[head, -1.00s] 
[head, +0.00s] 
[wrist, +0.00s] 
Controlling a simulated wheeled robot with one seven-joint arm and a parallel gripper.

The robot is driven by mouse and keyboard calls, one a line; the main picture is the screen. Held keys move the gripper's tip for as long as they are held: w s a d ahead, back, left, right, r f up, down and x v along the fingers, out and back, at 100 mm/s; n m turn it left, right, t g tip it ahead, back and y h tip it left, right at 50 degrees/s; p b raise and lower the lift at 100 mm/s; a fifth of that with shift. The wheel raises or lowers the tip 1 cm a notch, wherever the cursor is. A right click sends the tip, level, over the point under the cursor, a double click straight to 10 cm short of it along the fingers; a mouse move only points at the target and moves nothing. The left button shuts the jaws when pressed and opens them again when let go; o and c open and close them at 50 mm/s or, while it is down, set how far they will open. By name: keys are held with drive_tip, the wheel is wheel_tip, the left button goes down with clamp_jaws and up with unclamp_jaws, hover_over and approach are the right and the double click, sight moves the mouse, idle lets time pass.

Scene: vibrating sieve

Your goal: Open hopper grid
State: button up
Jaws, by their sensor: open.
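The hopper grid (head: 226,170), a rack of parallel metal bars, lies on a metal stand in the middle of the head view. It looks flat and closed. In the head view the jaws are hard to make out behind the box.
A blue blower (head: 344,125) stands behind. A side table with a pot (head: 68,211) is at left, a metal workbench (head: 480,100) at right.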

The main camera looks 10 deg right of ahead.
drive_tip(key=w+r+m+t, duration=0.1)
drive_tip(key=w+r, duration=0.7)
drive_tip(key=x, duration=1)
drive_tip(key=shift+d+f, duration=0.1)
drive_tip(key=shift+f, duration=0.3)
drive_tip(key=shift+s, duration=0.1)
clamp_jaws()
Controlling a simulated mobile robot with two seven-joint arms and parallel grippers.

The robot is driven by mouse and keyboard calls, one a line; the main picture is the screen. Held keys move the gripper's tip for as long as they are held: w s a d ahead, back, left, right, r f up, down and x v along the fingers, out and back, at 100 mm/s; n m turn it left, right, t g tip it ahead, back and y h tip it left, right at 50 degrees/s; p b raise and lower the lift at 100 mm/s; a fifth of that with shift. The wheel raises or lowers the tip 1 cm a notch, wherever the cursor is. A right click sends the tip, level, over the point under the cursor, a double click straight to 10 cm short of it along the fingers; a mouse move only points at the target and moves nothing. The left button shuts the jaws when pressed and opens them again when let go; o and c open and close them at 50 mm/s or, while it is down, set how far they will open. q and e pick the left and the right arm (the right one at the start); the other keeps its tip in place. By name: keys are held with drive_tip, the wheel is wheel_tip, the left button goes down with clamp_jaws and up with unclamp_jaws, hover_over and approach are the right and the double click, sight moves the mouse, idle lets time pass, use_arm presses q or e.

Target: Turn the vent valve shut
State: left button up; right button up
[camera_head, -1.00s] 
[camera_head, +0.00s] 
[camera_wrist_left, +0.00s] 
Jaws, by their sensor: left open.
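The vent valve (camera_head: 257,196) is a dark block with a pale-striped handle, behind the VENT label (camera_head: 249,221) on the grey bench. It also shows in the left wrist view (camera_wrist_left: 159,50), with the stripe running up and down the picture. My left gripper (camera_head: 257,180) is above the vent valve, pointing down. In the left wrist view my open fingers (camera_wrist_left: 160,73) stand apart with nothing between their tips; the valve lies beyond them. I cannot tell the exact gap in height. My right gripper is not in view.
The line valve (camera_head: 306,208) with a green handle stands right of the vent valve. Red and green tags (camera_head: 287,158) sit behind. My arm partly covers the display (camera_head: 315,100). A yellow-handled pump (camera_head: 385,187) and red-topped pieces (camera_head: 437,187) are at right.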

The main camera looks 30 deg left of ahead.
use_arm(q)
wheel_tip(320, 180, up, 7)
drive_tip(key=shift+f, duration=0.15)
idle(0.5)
────
Return exactly the lines from the beginning of the data above through the one containing "Controlling a simulated mobile", please. Include both end lines and add nothing else.

[head, -1.00s] 
[head, +0.00s] 
[wrist, +0.00s] 
Controlling a simulated wheeled robot with one seven-joint arm and a parallel gripper.

The robot is driven by mouse and keyboard calls, one a line; the main picture is the screen. Held keys move the gripper's tip for as long as they are held: w s a d ahead, back, left, right, r f up, down and x v along the fingers, out and back, at 100 mm/s; n m turn it left, right, t g tip it ahead, back and y h tip it left, right at 50 degrees/s; p b raise and lower the lift at 100 mm/s; a fifth of that with shift. The wheel raises or lowers the tip 1 cm a notch, wherever the cursor is. A right click sends the tip, level, over the point under the cursor, a double click straight to 10 cm short of it along the fingers; a mouse move only points at the target and moves nothing. The left button shuts the jaws when pressed and opens them again when let go; o and c open and close them at 50 mm/s or, while it is down, set how far they will open. By name: keys are held with drive_tip, the wheel is wheel_tip, the left button goes down with clamp_jaws and up with unclamp_jaws, hover_over and approach are the right and the double click, sight moves the mouse, idle lets time pass.

Scene: vibrating sieve

Your goal: Open hopper grid
State: button up
Jaws, by their sensor: open.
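The hopper grid (head: 226,170), a rack of parallel metal bars, lies on a metal stand in the middle of the head view. It looks flat and closed. In the head view the jaws are hard to make out behind the box.
A blue blower (head: 344,125) stands behind. A side table with a pot (head: 68,211) is at left, a metal workbench (head: 480,100) at right.

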The main camera looks 10 deg right of ahead.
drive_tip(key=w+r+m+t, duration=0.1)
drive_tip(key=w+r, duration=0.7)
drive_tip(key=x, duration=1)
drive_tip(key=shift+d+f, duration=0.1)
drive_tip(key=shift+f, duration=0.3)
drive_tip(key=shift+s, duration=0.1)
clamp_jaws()
Controlling a simulated mobile robot with two seven-joint arms and parallel grippers.

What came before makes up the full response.